··· SUPPLIED RECORDS ···

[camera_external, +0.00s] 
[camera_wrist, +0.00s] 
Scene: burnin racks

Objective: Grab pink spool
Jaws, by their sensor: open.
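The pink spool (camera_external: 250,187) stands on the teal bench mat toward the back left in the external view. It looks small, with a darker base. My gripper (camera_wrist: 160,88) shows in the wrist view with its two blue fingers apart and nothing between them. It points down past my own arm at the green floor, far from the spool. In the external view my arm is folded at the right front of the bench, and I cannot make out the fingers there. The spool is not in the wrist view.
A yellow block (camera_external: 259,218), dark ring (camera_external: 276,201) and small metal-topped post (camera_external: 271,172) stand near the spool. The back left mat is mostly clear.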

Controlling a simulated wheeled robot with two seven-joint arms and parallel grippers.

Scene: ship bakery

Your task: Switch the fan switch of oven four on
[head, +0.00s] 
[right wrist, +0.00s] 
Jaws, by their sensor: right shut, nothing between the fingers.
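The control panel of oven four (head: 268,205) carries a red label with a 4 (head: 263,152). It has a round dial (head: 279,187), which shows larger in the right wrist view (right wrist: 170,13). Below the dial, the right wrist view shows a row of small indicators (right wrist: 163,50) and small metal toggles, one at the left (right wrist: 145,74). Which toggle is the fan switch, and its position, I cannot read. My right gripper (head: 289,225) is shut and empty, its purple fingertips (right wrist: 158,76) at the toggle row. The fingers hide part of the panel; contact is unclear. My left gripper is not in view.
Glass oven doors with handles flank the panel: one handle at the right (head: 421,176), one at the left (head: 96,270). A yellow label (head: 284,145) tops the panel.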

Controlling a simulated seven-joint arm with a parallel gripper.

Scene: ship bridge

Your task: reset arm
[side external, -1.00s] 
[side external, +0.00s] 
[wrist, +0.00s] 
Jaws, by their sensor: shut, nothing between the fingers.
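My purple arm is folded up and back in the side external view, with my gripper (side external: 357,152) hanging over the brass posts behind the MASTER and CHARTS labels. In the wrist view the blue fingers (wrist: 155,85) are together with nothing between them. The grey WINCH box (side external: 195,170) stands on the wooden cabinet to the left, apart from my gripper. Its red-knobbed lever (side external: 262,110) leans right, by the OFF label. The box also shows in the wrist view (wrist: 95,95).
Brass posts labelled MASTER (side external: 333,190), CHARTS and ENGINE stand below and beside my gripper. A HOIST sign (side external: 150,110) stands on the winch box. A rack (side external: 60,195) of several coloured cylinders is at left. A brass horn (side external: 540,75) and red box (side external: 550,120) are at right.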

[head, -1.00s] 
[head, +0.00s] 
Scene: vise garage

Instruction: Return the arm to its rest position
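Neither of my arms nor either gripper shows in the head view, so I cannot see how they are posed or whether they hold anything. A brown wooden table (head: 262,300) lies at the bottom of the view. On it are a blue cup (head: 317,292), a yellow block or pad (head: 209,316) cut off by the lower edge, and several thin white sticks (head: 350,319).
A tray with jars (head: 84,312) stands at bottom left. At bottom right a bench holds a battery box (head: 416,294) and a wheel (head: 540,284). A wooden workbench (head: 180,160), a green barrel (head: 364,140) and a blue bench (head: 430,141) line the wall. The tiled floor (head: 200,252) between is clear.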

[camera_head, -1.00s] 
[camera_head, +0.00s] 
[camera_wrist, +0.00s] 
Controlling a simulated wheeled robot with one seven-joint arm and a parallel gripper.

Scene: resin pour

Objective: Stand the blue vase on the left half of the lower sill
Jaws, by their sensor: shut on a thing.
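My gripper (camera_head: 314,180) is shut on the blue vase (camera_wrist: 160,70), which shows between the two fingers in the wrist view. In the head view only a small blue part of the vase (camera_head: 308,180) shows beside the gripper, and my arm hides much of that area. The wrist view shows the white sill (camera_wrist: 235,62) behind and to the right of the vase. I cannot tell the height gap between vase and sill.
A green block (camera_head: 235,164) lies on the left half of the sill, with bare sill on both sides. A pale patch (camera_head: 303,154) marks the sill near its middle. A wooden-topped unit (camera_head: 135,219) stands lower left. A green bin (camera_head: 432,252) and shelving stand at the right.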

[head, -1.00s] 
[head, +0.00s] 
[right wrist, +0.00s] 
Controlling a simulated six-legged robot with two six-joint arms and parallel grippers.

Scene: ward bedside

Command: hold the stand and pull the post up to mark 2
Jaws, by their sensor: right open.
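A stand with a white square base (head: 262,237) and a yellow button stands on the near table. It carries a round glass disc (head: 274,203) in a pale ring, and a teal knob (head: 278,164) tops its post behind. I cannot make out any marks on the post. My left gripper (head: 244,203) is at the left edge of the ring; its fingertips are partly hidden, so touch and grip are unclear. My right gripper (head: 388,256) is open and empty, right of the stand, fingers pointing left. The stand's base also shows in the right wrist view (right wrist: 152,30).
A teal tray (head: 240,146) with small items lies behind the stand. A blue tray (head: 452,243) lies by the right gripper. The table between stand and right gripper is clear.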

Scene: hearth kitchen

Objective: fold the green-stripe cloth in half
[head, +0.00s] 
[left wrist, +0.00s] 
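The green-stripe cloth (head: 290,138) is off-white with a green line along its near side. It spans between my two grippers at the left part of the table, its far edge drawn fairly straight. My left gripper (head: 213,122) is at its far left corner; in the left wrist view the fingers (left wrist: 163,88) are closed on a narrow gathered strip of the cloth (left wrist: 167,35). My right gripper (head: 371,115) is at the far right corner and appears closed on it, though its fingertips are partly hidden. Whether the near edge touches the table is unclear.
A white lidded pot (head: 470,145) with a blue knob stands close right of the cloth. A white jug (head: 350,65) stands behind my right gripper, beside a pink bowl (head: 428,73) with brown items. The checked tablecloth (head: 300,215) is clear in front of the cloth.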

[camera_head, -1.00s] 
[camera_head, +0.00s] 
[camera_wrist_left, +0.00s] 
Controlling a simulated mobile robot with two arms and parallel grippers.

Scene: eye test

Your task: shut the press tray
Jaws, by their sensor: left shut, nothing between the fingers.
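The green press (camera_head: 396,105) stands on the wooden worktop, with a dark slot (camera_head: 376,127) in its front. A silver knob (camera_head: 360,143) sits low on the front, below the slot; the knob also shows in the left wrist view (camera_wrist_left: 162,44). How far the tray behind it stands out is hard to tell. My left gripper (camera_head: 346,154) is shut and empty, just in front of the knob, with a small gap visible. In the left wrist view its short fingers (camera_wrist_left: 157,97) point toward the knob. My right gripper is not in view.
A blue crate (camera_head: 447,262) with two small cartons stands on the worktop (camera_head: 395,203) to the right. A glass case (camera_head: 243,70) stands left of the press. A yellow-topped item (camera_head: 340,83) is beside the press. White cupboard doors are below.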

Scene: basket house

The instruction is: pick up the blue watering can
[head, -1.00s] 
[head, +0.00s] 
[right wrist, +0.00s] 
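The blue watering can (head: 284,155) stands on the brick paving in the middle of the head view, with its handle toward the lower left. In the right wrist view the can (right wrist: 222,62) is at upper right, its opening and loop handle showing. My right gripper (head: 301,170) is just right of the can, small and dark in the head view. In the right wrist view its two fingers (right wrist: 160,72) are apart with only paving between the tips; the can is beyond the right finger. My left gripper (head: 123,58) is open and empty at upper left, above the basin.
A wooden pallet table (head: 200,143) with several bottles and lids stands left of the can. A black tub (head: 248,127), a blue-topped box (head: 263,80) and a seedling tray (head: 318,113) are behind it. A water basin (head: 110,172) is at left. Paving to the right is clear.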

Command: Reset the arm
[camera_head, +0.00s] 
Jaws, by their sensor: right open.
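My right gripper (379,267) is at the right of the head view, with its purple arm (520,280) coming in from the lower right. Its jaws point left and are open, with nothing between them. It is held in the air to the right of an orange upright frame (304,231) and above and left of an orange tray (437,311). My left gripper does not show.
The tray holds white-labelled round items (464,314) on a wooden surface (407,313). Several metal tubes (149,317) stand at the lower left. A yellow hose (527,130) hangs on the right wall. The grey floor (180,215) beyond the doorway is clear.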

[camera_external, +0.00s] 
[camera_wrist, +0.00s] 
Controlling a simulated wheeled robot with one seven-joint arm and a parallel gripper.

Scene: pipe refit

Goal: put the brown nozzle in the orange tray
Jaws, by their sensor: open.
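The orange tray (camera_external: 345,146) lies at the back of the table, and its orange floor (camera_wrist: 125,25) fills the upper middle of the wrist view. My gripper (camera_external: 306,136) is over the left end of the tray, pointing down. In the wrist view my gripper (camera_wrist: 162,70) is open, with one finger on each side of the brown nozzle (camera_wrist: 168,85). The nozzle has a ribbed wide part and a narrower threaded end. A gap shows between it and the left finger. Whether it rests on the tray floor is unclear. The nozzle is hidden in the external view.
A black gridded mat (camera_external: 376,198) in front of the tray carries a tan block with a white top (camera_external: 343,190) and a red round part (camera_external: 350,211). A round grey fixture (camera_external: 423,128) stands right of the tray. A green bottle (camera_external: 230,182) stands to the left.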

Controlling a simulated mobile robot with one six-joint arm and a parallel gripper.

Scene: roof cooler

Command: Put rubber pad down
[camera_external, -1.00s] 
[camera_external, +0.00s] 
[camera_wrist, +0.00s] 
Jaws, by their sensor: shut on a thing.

···

WRITTEN REQUEST
Copy each line containing the word "mobile" from the data.

RESULT FOR THIS EXERCISE
Controlling a simulated mobile robot with two arms and parallel grippers.
Controlling a simulated mobile robot with one six-joint arm and a parallel gripper.

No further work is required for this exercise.